What to produce -> Only the pictures are omitted; repeat all other data exactly.

* Begin Information shown *

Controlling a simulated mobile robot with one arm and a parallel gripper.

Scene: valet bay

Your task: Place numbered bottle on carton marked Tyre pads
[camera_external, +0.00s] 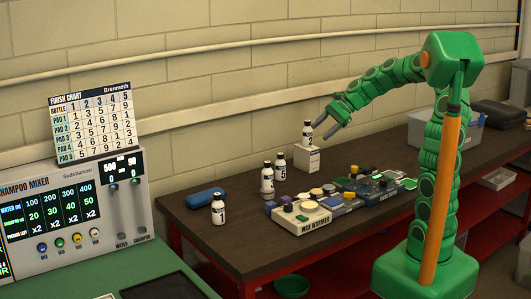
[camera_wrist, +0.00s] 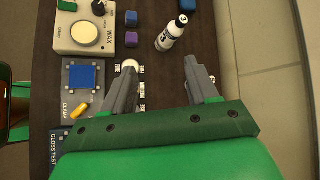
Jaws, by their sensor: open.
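A white bottle with a black cap and the number 2 (camera_external: 307,134) stands upright on a small white carton (camera_external: 307,160) at the back of the bench. The carton's marking is too small to read. My gripper (camera_external: 325,130) is open and empty, just right of this bottle. In the wrist view my gripper (camera_wrist: 160,63) shows its two fingers apart with nothing between them. Bottle 1 (camera_external: 218,210) stands at the bench's left, and two more bottles (camera_external: 280,171) (camera_external: 267,181) stand close together behind the warmer.
The wax warmer (camera_external: 302,218), also in the wrist view (camera_wrist: 63,35), and several small pads and blocks (camera_external: 370,186) crowd the bench middle. A blue case (camera_external: 205,197) lies near the wall. A grey bin (camera_external: 458,134) stands at the right. A finish chart (camera_external: 92,122) tops the mixer.

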* End Information shown *

Finished answer ->
Controlling a simulated mobile robot with one arm and a parallel gripper.

Scene: valet bay

Your task: Place numbered bottle on carton marked Tyre pads
[camera_external, +0.00s] 
[camera_wrist, +0.00s] 
Jaws, by their sensor: open.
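A white bottle with a black cap and the number 2 (camera_external: 307,134) stands upright on a small white carton (camera_external: 307,160) at the back of the bench. The carton's marking is too small to read. My gripper (camera_external: 325,130) is open and empty, just right of this bottle. In the wrist view my gripper (camera_wrist: 160,63) shows its two fingers apart with nothing between them. Bottle 1 (camera_external: 218,210) stands at the bench's left, and two more bottles (camera_external: 280,171) (camera_external: 267,181) stand close together behind the warmer.
The wax warmer (camera_external: 302,218), also in the wrist view (camera_wrist: 63,35), and several small pads and blocks (camera_external: 370,186) crowd the bench middle. A blue case (camera_external: 205,197) lies near the wall. A grey bin (camera_external: 458,134) stands at the right. A finish chart (camera_external: 92,122) tops the mixer.

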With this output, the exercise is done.